Shopping is a Game Most Shoppers Love

This is how I shop:
I’m at the office, or at home, or running in the park when I remember that I need to buy a thing — a new dress shirt, or pens (I only like to write with a Pilot Precise V5 Rollerball pen, Extra Fine), a housewarming gift — basically anything outside of my normal weekly spending.
I go online to figure what I should buy, and where I should buy it, because I like knowing in advance how much something should cost. If the item is at a brick and mortar store I can go to, I go and buy it there rather than ordering it online because I like seeing things with my own eyes. I pay for the item and go home.
I should probably mention that I don’t like shopping. I do not like to window shop. I do not like to stand in lines for Black Friday deals, or figuring out how to get an extra 15 percent off something buy using a coupon combined with a store credit card. I am probably the shopper stores want to convince to spend more money, but I like to know that a thing will cost a certain amount, buy it, and go home.

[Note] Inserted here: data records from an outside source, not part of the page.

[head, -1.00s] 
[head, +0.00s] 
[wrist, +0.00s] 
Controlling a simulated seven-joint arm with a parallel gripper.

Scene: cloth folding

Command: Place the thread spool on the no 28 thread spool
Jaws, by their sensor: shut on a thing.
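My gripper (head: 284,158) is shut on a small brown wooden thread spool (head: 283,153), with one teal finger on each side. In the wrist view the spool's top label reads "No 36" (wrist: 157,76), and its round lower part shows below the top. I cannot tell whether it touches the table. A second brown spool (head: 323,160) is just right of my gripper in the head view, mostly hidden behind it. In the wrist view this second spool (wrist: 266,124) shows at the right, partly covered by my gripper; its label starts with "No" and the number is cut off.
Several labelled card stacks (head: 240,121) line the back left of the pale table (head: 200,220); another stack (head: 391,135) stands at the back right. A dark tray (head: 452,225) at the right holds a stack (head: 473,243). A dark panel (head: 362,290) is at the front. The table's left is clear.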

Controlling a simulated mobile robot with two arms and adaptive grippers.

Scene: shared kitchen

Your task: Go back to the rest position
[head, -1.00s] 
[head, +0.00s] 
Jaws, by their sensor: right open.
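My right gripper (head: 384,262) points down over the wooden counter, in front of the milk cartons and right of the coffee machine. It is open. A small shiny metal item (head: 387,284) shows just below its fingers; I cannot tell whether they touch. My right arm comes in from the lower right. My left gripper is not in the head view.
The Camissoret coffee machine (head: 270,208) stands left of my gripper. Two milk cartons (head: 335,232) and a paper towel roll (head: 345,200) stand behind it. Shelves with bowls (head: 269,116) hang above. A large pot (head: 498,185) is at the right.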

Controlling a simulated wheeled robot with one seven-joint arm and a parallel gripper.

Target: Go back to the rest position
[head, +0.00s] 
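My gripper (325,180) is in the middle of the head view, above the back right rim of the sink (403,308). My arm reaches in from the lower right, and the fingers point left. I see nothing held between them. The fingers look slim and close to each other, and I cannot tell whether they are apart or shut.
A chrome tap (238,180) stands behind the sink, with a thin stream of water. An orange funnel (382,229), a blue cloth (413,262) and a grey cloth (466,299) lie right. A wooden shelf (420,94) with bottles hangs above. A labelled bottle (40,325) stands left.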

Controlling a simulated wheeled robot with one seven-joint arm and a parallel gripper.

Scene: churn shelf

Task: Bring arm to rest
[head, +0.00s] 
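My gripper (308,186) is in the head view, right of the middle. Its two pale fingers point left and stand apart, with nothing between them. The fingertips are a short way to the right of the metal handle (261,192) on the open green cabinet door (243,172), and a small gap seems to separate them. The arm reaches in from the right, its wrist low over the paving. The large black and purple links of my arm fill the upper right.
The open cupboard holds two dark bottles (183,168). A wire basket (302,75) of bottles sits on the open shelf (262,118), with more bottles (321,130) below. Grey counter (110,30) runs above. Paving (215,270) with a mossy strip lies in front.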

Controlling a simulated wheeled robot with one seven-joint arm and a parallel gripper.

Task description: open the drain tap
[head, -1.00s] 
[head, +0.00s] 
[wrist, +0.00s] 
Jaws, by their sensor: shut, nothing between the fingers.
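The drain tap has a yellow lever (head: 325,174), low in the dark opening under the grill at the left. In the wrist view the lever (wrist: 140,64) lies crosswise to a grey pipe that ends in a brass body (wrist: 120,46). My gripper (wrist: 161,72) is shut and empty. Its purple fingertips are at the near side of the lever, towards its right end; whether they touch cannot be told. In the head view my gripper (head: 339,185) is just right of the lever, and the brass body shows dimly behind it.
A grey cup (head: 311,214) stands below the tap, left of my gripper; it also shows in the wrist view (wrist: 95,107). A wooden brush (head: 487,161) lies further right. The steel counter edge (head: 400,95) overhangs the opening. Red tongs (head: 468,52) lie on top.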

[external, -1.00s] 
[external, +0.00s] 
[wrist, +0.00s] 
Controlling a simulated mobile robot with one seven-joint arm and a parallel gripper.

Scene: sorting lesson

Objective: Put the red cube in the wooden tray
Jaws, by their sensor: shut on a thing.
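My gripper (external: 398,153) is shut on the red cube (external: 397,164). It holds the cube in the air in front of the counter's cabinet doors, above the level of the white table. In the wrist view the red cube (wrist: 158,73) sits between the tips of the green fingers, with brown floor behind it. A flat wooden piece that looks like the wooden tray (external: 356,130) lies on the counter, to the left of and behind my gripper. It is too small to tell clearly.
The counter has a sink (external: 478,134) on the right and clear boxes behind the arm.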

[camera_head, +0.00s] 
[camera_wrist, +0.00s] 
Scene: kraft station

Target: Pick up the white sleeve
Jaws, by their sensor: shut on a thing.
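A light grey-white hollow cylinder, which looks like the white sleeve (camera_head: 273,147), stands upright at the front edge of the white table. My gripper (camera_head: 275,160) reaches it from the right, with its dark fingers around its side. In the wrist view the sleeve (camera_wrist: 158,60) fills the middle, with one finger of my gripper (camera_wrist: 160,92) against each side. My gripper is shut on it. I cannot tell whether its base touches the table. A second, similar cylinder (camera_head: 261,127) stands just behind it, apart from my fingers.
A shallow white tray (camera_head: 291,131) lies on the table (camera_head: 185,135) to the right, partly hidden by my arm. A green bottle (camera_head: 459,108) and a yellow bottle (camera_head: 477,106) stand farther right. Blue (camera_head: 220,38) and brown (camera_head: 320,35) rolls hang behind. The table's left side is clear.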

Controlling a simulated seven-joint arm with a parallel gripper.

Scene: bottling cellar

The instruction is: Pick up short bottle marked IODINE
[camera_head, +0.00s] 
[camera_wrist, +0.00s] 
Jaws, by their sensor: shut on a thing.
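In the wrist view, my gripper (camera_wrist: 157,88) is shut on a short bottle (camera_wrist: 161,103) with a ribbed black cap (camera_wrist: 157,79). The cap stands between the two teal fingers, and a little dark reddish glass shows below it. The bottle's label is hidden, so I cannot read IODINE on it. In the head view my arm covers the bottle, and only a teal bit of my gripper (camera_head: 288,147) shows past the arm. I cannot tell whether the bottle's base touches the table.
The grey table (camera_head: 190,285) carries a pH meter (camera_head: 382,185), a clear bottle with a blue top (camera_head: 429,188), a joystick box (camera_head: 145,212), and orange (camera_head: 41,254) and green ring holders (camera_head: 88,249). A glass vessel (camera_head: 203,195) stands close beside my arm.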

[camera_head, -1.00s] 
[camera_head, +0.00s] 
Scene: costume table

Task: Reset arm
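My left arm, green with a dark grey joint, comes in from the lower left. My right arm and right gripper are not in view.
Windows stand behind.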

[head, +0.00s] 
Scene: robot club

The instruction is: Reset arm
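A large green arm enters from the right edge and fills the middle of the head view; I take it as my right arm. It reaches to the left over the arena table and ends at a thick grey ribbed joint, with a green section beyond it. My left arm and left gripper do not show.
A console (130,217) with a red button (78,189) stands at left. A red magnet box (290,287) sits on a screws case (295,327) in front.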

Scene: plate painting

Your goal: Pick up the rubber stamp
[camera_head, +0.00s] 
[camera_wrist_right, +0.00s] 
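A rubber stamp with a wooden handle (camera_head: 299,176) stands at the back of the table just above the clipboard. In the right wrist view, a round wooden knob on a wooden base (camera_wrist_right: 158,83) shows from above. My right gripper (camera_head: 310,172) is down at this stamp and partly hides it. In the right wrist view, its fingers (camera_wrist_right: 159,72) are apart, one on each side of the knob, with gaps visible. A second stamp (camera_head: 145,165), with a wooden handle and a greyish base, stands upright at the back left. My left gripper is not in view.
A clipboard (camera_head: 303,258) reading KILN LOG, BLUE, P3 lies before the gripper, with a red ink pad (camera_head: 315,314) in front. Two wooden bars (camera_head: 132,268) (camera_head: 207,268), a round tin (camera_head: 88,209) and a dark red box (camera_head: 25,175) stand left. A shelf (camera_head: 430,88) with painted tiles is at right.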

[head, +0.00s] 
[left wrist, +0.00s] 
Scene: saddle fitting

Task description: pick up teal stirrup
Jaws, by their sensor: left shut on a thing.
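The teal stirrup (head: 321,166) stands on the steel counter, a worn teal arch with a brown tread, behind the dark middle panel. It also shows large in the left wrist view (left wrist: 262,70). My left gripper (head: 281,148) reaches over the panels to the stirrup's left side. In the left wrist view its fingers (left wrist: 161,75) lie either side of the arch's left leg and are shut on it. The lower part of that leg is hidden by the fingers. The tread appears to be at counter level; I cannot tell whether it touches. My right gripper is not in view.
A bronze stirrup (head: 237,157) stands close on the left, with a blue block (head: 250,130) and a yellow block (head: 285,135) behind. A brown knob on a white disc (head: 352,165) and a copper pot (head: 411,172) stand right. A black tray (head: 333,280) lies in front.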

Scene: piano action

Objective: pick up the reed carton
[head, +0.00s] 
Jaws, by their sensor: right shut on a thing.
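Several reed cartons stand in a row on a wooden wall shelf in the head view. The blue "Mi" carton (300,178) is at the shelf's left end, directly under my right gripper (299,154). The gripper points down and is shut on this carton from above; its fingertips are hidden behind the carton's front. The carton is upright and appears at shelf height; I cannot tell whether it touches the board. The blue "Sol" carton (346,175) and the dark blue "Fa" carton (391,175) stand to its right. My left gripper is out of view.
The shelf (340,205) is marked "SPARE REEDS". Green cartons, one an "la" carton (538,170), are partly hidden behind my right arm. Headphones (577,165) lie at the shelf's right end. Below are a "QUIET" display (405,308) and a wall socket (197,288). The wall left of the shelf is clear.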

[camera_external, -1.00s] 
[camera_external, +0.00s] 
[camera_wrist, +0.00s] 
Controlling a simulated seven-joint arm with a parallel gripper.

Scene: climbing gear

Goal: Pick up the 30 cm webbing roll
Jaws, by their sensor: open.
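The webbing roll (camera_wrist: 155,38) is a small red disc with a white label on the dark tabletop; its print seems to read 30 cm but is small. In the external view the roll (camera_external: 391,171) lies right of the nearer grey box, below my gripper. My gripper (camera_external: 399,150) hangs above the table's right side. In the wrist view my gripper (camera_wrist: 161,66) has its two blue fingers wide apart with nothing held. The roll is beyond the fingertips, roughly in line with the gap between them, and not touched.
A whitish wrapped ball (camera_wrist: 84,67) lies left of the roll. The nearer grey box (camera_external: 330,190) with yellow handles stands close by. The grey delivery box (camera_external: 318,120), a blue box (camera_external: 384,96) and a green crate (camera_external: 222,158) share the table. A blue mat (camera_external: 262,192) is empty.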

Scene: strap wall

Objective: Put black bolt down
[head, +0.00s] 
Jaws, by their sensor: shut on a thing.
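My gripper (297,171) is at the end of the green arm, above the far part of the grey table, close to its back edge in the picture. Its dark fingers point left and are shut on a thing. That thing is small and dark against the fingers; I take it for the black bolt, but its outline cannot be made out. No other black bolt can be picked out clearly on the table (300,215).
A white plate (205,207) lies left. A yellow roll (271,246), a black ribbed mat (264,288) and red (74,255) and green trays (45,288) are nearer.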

We’ve learned to live in a world where shopping has become a game where savings can be found only if you know where and how to use the right Groupons or coupons or rebates or days when things are marked down for a certain period of time. Prices for everything have become shrouded, and it turns out that we like it that way.
JC Penney saw a 20 percent drop in revenue in the first quarter of this year after it launched it’s clear pricing campaign:
No more coupons or confusing multiple markdowns. No more 600 sales a year. No more deceptive circulars full of sneaky fine print. Heck, the store even did away with the 99 cents on the end of most price tags. Just honest, clear prices.
Sounds like a sales pitch aimed at consumer advocates and collectors of fine print frustration, like me. As it turned out, it was a sales pitch that only a consumer advocate could love.
Shoppers hated it.
People who shop love deals, markdowns and knowing that there will be a sale on Memorial Day. Shrouded pricing is here to stay.